La parole factice, artificielle est la conséquence du morcellement de l’homme, de la perte de l’Unité primordiale et de l’Harmonie Universelle, dissolution totale de l’Etre qui empêche toute réelle connaissance. Les hommes ainsi séparés du monde et d’eux-mêmes ne détiennent plus le pouvoir de la Parole active. Dans leur multiplicité‚ babélienne, dans leur éclatement qui est une véritable malédiction, les hommes " tronçonnés" sont dépossédés de leur être . " ils arrivent à être partout sauf dans leur peau" (G.B., p. 67). L’homme "se scinde en deux, il se dit bonjour mon vieux, il se jette dans ses bras, il se recolle de travers et il se prend pour quelque chose sinon pour quelqu’un " (G.B., p. 15) ; l’homme dédoublé‚ le narrateur de la Grande Beuverie, les jumeaux Hans et Karl dans le Mont analogue ou les jumeaux Ho et Mo dans l’ Histoire des Hommes-creux et de la Rose-amère doivent reconquérir l’unité perdue.

Pourtant cette reconstitution précaire de l’Unité que l’homme croit souvent réaliser ne peut faire illusion même si l’illusion est la règle d’or de la Grande Beuverie. Ce récit représente l’illusion, la magie qui induit en erreur, les voiles obscurs de la Maya régissant le monde sensible dans la confusion et la torpeur générales. Mais la magie du mensonge ne doit pas être confondue avec la magie blanche de la Parole libératrice car il s’agit réellement de délivrer l’homme de ses illusions, de le faire désespérer - ce qui est déjà l’objectif du Grand Jeu - de lui-même, de refuser le sommeil de la terre, la léthargie de la conscience humaine.

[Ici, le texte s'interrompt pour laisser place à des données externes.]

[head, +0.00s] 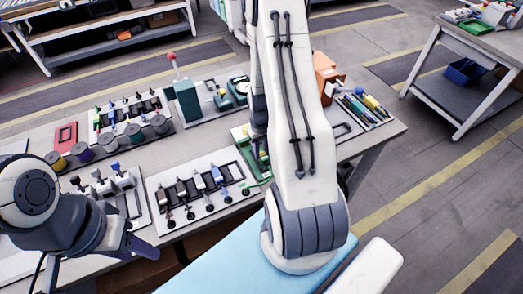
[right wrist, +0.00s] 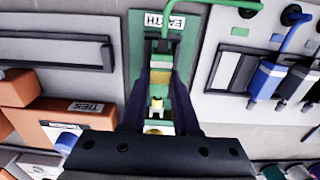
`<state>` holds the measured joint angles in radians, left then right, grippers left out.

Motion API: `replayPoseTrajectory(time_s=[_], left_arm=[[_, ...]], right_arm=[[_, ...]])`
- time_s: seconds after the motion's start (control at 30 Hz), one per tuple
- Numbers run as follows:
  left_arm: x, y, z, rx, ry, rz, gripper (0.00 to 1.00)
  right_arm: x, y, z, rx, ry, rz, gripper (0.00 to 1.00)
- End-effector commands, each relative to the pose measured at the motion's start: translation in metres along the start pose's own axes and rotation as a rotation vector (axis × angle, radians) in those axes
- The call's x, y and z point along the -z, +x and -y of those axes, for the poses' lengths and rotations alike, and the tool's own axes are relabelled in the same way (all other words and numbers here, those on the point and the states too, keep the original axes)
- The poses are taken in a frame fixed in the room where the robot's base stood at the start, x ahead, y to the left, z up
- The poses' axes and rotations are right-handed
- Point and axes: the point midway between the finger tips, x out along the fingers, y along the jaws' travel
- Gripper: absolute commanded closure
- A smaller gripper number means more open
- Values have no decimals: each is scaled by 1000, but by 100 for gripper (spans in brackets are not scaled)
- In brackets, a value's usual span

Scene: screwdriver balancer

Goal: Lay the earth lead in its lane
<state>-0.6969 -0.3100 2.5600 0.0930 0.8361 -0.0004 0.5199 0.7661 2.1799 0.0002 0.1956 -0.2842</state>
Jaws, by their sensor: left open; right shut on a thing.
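The green earth plate (right wrist: 185,22), with an upside-down EARTH label, shows at the top of the right wrist view. Part of it shows in the head view (head: 239,133) beside my right arm. The green earth lead (right wrist: 222,4) runs from the plate's far end towards the white board at the right. My right gripper (right wrist: 160,50) reaches over the plate, shut on a small dark piece at the lead's end; its exact hold is hard to make out. In the head view my arm largely hides that gripper. My left gripper (head: 142,248) is open and empty at the lower left.
A white board (head: 202,188) with several black and blue connectors lies left of the earth plate. An orange ties box (right wrist: 70,122) stands near the right gripper. Spools (head: 108,140) and a small clamp board (head: 105,190) fill the bench's left side.

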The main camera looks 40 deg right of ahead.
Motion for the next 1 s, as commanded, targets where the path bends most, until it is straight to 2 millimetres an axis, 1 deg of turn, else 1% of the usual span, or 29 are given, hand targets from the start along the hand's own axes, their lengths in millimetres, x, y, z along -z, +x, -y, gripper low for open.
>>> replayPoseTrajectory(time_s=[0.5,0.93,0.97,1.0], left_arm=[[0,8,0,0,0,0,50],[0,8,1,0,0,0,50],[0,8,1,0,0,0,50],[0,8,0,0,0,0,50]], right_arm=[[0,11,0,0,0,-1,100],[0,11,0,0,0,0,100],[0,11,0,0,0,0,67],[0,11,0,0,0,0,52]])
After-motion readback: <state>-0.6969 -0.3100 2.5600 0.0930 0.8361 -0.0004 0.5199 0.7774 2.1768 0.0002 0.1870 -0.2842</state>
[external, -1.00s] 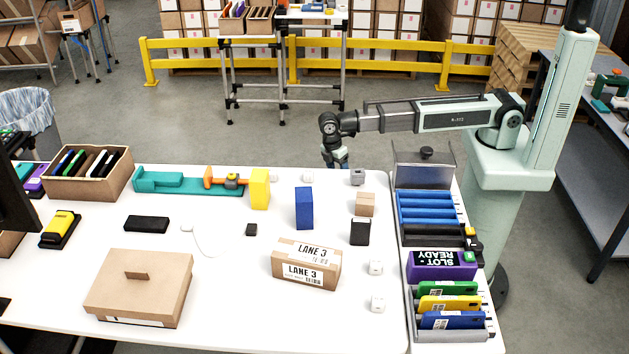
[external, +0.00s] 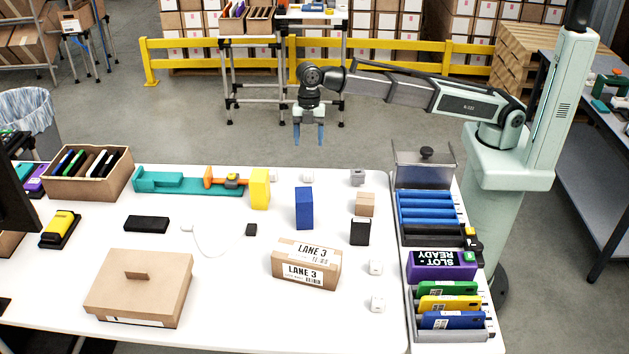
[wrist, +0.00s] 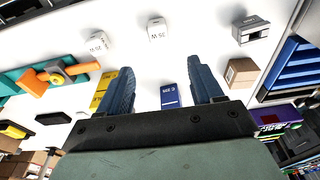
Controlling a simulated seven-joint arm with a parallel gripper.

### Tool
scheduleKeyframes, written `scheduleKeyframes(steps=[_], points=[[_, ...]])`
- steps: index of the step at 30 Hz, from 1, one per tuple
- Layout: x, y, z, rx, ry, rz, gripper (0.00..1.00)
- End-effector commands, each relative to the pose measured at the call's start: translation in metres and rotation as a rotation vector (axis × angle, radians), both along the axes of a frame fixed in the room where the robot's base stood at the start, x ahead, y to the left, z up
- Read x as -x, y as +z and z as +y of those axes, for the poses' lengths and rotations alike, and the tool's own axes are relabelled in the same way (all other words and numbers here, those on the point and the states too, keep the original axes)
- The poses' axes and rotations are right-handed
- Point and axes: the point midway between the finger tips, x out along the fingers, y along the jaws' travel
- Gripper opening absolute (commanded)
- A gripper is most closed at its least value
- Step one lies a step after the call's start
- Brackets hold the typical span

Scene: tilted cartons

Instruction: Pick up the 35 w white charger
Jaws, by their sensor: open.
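The white charger labelled 35 W (wrist: 157,31) stands on the white table; in the external view it is a small white block (external: 308,177) near the back edge. Another white charger (wrist: 98,43), whose label seems to read 25 W, stands to its left, beside the yellow box. My gripper (external: 309,140) is open and empty, fingers pointing down, raised beyond the table's back edge and apart from the charger. In the wrist view its two fingers (wrist: 162,72) are spread, with the 35 W charger above the gap between them.
A blue box (external: 304,208) and a yellow box (external: 260,189) stand near the chargers. A grey block (external: 357,177) and a small carton (external: 365,204) are to the right. A LANE 3 carton (external: 306,264) lies nearer the front. More white chargers (external: 376,268) stand at the right.

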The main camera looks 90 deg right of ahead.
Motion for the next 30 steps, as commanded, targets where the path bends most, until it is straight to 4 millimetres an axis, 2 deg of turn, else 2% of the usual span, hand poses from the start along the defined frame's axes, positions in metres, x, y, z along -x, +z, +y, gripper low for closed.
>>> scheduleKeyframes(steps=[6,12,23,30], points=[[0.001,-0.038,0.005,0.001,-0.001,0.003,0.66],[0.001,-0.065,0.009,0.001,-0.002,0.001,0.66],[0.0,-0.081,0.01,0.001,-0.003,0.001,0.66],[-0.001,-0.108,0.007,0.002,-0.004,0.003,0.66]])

En effet, notre vie, dit Daumal, n’est que " du toc, des tics et des trucs" (M.A., p. 36), des " trucs de passe-passe et de maquillage instantané‚"(G.B.. p. 18), une " mascarade", des " trucs de magie" (G.B., p. 19). et le monde artificiel de la Grande Beuverie s’accommode de ces " fleurs en clinquant et cellophane " (G.B., p. 59), fleurs d’artifice, et de ces " missionnaires en carton-pâte" (G.B., p. 66), de ces " faux peintres et (...) mauvais géomètres" (G.B., p. 77), de cette " mascarade de gens déguisés en prêtres de tous les cultes possibles " (G.B., p. 129). de ces fausses " paroles magiques " qui transmutent l’eau en eau bénite, de cette tendance à " escamoter le présent" (G.B., p. 131), de cet " arbre de laiton, ces " statues en papier mâché" ,ces " dieux de papier mâché" (G.B., p. 135 à 140) et tous les autres " figurants " du songe qu’est la vie des paradis artificiels, cette farce simiesque. où règne un langage séméiopithèque. une parole mimétique, " caméléonne" parcourue par aucune motivation spirituelle authentique, aucun souci de la vraie vie. La Grande Beuverie n’est en somme qu’une gigantesque parodie théâtrale, une allégorie de la représentation si l’ on tient compte de l’importance accordée aux thèmes baroques du masque, du déguisement et du spectacle : la vie y est un songe, une illusion car " tout cela [est] en faux, bien entendu " (G.B., p. 128). Daumal nous livre un paradis de l’envers car la perte de la Parole, de l’Unité et de l’Harmonie provoque un renversement des choses et des valeurs qui leur sont attribuées. La Grande Beuverie est un " monde à l’envers ’ (G.B., p. 94) où monter signifie en fait descendre, où savoir signifie ne pas savoir, où parler ne signifie pas parler vraiment.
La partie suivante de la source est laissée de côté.